The results of computer simulations and the obtained PFM image of microstructural changes produced in lithium niobate under a pulse energy of 2.7 μJ are shown in Figure 4. The images clearly show the presence of two distinct laser-modified regions aligned along the writing beam propagation direction at d ≈ 500 μm focusing depth, as predicted. The top and bottom tracks are induced by two Gaussian beams with effective refractive indices of n_e²/n_o and n_o, respectively. A small mark between the tracks is formed by second harmonic radiation at 515 nm, which was not filtered completely. According to the above theoretical calculations, we measured and marked the distance 2a = d_f between the two focal points, as well as the corresponding Rayleigh ranges 2Z_R1 and 2Z_R2 and the beam waist width. It can be seen that the two modified regions have an elongated drop-shaped form due to the nonlinear character of laser radiation–matter interactions. The length of the modified region significantly exceeds the Rayleigh length, and its shape is not symmetric relative to the waist position, which is typically caused by the following processes. During the initial ignition, a thin, straight plasma channel emerges around the focal region (at focal planes 1 and 2). This ionization process is mainly triggered by non-linear absorption (tunnel and multiphoton ionization) [26]. Subsequently, the plasma seems to grow towards the incoming beam in a negative z direction and acquires an elongated shape. Then, the high-energy part of the laser pulse couples with the existing plasma and deposits its energy within the beam caustic, leading to a drop-shaped plasma formation and elongated regions of material modification accordingly.

3.2. Dimensional Parameters of Double-Track Structures at Varied Pulse Energies

The morphology of the modified regions induced in birefringent LiNbO₃ crystal under varied pulse energies is shown in Figure 5. All the images demonstrate two sets of elongated drop-shaped tracks incipient from the two split focal planes. We processed the images of tracks for different delivered effective energies of E = 2–6 μJ and calculated the mean values and standard deviations of basic parameters such as the length (along the direction of propagation) and width (perpendicular to this direction) of the tracks.

The measured lengths and widths of the first and second tracks formed near the corresponding focal planes inside the crystal are presented in Figure 6. As can be seen, the length of both tracks increases monotonously with increasing pulse energy, and the second tracks are significantly longer than the first ones. This facilitates the improved control of the length of the filament track by varying the pulse energy. Due to the nonlinear character of the radiation absorption in the bulk of the material, as well as the scattering of radiation on the forming plasma in the second focal area, the intensity in the first focal area reduces, which leads to a decrease in the energy deposition area and a smaller size of the modification region.
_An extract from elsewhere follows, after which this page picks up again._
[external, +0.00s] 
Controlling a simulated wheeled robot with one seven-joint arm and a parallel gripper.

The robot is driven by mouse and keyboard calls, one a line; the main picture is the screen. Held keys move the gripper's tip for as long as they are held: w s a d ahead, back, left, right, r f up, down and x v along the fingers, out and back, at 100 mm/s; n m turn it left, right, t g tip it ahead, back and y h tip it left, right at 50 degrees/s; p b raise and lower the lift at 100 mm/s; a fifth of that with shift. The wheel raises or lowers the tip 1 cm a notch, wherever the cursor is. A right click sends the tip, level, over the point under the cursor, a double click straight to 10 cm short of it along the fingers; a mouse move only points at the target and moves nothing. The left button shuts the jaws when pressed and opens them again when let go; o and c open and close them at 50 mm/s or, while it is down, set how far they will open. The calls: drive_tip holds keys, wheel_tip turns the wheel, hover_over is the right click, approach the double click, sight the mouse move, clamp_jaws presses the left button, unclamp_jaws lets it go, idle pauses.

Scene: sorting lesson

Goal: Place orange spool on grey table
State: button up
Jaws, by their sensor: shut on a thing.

The tracks width grows slightly with an increase in the pulse energy, and at an energy exceeding 5 μJ, width stabilization is observed. This may be a consequence of the occurrence of dense reflecting plasma in the focal region, which causes energy deposition termination and modification area limitation.

The experimentally obtained dependence of distance between the back points of tracks inside the crystal on the pulse energy is shown in Figure 6c. The separation of the laser-induced modification regions is close to the theoretically predicted value, although the accurate localization of the waist positions in the images is difficult because of the asymmetry of the modified regions. The measured distance slightly decreases with increasing pulse energy. This is a consequence of the fact that an increase in energy leads to a different elongation of the top and bottom tracks length from the focal plane towards the laser beam propagation.

4. Conclusions

The investigation of structural modifications in the bulk of a uniaxial birefringent lithium niobate z-cut plate induced by femtosecond laser pulses in the non-linear focusing (filamentation) regime has shown that beam propagation along the crystal optical axis results in the production of double-track structures, depending on the incident pulse energy. It was demonstrated that that spatial positions of the laser-induced modification regions inside lithium niobate can be directly predicted by simple analytical expressions under a paraxial approximation. A dimensional analysis of the double-track structures revealed that both their length and width exhibit a monotonous increase with the pulse energy. The obtained results are important not only for microprocessing of lithium niobate single crystals but also for high-NA focusing micromachining of any crystalline dielectric birefringent material. Even if the pump beam is guided along the optical axis in these materials, a pair of tracks of similar size at different depths instead of one will be obtained. This fact must be taken into account during the creation of functional 3D gratings in these materials. Therefore, the presented results have important implications for the whole field of direct laser writing in crystalline dielectric birefringent materials, showing that the spatial resolution of the induced structures can be significantly decreased by multi-focusing effects and other distortions of the focal intensity distribution. On the other hand, the obtained double-track formation can potentially be used for effective double-focus microstructuring of crystalline dielectric birefringent materials to increase the processing speed.